Goal: Copy these lines exactly and nothing else: from the line holding "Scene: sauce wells" to the line holding "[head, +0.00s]", both lines included.

Given material:

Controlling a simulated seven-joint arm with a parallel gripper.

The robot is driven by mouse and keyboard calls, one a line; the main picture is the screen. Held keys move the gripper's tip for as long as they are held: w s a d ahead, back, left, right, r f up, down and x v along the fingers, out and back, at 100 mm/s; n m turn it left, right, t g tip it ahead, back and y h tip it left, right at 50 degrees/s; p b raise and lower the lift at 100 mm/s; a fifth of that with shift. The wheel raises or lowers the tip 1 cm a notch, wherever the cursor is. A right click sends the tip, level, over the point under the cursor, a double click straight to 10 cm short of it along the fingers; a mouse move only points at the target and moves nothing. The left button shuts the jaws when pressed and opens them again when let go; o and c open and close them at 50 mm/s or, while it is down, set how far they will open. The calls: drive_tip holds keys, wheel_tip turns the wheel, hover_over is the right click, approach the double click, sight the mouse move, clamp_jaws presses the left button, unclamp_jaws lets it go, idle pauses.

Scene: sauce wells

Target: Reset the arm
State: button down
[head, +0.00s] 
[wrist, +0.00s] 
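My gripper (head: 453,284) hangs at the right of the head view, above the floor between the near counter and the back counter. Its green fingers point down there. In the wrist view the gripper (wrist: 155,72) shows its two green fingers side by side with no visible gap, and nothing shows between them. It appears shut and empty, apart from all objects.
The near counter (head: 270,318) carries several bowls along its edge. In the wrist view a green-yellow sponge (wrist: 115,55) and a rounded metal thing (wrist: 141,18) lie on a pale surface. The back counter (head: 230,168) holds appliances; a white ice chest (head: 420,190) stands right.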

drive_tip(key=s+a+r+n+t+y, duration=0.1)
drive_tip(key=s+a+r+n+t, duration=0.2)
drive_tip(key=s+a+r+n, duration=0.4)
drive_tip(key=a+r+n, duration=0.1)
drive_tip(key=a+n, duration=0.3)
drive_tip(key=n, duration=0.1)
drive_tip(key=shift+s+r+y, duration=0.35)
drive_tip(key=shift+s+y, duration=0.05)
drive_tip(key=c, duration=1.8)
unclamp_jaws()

Result:
Scene: sauce wells

Target: Reset the arm
State: button down
[head, +0.00s] 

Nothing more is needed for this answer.